Written task: Search the material below for the word "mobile". Copy every line that has it.

Provided records:
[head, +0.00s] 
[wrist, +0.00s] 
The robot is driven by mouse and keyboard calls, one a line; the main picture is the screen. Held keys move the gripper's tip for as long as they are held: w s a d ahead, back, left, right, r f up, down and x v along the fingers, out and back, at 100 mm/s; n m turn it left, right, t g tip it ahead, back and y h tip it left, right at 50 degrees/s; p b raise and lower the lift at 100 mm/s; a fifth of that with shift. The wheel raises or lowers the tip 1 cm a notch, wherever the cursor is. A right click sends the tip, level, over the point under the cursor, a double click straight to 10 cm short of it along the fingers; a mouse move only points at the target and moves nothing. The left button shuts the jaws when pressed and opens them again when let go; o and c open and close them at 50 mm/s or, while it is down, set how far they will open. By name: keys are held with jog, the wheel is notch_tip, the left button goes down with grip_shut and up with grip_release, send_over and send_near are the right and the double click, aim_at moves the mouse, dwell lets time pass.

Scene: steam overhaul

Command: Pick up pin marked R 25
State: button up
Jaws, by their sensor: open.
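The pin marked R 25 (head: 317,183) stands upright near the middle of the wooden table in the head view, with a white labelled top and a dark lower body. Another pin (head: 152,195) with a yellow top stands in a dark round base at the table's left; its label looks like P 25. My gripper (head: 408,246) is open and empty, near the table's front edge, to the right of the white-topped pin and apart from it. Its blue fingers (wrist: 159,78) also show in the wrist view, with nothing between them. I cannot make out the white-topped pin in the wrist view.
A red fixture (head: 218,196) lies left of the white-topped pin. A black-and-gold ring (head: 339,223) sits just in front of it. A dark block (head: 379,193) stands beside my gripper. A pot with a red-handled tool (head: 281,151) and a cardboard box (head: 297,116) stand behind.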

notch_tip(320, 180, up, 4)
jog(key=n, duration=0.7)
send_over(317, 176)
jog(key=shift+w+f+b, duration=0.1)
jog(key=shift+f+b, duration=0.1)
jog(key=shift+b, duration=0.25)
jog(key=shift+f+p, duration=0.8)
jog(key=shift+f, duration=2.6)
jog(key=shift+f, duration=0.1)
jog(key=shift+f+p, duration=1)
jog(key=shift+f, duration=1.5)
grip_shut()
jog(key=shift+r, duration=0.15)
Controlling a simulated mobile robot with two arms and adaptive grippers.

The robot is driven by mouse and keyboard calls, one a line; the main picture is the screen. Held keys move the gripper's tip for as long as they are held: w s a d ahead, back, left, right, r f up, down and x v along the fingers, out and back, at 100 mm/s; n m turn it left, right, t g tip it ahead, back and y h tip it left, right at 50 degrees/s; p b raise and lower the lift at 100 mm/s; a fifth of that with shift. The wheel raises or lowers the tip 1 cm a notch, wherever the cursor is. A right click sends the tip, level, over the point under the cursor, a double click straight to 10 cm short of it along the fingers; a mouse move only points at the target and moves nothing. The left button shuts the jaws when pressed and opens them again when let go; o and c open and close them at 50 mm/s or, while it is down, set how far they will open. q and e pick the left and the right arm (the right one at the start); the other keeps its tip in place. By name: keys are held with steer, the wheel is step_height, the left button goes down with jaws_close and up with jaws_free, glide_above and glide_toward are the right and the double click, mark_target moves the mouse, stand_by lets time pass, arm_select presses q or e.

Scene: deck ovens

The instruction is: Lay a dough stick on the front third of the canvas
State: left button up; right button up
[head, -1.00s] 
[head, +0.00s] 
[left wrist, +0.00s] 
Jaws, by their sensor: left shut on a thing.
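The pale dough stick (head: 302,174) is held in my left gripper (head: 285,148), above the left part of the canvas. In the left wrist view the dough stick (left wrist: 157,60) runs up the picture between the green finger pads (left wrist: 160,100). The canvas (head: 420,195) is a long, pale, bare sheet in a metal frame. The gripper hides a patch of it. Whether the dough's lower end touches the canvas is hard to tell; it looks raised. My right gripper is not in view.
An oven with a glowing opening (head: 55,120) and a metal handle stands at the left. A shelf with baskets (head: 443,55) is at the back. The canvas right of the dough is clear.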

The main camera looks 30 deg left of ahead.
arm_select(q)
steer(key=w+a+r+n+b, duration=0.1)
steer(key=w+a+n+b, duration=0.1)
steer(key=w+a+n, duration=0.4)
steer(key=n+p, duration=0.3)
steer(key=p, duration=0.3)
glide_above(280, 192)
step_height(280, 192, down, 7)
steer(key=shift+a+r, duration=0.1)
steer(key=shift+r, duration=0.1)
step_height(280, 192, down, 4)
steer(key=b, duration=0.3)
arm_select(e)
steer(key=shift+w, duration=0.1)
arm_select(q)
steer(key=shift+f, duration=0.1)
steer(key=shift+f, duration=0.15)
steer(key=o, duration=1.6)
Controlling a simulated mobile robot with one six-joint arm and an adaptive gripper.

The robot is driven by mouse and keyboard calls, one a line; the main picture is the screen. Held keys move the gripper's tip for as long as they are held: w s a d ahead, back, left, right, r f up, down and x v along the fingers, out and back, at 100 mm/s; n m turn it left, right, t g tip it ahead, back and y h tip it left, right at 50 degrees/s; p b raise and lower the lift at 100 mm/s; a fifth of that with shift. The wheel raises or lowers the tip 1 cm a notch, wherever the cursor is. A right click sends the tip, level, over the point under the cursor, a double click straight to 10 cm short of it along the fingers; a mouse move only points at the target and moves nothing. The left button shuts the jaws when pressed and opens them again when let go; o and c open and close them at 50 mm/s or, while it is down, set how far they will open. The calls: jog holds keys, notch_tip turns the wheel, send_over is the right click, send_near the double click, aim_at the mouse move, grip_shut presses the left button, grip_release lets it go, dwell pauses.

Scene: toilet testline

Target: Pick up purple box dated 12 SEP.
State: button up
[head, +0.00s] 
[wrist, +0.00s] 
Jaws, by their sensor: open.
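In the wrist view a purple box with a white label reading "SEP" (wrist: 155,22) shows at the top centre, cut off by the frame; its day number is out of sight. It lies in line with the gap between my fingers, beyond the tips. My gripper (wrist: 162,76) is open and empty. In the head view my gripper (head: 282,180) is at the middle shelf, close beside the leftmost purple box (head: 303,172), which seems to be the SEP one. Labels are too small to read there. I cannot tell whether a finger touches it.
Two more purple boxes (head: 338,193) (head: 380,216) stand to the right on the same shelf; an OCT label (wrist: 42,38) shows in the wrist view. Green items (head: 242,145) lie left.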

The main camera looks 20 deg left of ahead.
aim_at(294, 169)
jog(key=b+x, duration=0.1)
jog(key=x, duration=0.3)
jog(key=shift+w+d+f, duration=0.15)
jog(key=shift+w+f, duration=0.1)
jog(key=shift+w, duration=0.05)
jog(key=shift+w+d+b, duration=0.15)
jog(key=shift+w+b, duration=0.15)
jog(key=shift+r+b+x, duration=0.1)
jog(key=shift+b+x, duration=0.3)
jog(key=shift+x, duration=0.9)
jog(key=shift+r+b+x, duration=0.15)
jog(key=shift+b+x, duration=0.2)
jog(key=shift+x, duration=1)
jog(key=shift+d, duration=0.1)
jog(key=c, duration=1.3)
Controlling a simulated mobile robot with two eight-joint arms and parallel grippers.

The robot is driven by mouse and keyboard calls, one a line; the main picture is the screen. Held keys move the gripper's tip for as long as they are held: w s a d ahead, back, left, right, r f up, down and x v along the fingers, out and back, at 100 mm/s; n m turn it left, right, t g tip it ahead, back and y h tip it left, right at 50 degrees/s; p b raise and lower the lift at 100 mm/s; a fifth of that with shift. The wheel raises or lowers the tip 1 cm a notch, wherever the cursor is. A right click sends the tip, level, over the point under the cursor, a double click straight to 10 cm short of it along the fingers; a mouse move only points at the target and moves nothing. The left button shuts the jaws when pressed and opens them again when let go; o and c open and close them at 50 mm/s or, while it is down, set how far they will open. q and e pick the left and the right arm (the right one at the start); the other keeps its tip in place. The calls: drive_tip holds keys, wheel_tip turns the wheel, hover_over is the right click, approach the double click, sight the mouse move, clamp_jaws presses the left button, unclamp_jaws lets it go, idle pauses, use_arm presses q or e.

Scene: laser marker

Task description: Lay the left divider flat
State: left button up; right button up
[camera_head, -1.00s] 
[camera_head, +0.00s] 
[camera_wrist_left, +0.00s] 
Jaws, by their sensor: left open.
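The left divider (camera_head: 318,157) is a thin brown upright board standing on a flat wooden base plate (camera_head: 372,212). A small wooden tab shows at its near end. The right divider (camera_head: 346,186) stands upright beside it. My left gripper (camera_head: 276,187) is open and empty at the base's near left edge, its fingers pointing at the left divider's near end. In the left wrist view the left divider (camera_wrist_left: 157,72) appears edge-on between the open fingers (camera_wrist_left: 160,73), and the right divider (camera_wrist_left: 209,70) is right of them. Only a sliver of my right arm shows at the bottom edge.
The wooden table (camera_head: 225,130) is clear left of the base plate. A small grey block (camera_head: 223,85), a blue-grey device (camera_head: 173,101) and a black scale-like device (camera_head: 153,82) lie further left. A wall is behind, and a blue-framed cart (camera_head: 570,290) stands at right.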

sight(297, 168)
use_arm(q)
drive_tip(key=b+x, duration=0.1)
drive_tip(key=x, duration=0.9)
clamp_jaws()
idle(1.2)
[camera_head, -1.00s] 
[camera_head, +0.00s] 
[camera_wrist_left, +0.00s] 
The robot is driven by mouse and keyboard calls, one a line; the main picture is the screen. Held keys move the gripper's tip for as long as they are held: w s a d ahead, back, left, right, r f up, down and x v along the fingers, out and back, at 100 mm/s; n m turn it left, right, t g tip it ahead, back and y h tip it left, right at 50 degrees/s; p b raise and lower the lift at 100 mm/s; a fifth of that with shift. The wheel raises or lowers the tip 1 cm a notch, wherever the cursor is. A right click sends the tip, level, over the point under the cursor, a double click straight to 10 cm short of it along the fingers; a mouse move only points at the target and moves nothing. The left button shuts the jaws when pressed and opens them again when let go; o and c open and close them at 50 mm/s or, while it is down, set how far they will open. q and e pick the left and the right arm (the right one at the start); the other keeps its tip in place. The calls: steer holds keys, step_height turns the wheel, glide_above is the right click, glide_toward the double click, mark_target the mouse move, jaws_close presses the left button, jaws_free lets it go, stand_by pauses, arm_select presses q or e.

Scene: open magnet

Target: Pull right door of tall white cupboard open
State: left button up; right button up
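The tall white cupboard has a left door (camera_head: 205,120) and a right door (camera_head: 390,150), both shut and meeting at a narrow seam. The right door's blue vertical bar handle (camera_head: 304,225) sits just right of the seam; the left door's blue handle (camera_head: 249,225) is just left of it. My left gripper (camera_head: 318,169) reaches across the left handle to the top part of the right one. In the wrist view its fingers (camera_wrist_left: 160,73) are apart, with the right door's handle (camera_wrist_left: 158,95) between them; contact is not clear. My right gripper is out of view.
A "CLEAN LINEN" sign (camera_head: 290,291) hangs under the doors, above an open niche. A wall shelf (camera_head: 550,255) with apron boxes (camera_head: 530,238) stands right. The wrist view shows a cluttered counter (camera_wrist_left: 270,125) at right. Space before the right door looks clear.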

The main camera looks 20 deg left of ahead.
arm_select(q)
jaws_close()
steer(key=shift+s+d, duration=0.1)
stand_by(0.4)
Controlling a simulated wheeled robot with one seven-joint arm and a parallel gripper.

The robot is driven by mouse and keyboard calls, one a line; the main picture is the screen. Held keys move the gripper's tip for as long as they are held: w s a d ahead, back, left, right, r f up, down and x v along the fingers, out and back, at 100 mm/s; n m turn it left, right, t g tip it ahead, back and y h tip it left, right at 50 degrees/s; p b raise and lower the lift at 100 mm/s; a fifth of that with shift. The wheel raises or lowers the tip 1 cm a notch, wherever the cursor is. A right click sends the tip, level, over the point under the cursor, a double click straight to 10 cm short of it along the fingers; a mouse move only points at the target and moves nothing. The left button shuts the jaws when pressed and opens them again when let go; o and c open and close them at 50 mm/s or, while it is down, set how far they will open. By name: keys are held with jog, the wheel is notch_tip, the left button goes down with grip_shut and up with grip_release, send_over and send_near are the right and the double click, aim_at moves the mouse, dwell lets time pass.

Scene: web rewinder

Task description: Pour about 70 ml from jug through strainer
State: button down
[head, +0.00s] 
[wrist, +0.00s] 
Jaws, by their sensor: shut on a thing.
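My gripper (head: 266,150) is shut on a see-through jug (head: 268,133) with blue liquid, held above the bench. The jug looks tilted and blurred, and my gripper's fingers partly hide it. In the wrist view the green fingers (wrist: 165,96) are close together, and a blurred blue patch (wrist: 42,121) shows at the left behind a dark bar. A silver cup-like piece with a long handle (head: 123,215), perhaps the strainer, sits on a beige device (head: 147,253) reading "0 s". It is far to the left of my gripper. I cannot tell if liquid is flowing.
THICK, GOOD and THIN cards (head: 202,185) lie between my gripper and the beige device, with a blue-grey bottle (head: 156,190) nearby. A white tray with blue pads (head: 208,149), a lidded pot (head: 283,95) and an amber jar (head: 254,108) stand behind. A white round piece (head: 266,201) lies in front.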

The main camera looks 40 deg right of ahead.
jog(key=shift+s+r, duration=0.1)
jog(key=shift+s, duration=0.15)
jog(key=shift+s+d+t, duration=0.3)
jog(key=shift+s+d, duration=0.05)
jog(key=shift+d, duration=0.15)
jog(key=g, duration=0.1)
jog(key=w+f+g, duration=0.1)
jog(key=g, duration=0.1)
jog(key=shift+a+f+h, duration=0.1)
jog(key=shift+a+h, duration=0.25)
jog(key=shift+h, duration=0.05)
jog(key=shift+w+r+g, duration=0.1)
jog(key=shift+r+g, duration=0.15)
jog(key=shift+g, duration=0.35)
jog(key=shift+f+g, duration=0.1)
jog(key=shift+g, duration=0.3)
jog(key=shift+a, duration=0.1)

Result:
Controlling a simulated mobile robot with two arms and adaptive grippers.
Controlling a simulated mobile robot with one six-joint arm and an adaptive gripper.
Controlling a simulated mobile robot with two eight-joint arms and parallel grippers.

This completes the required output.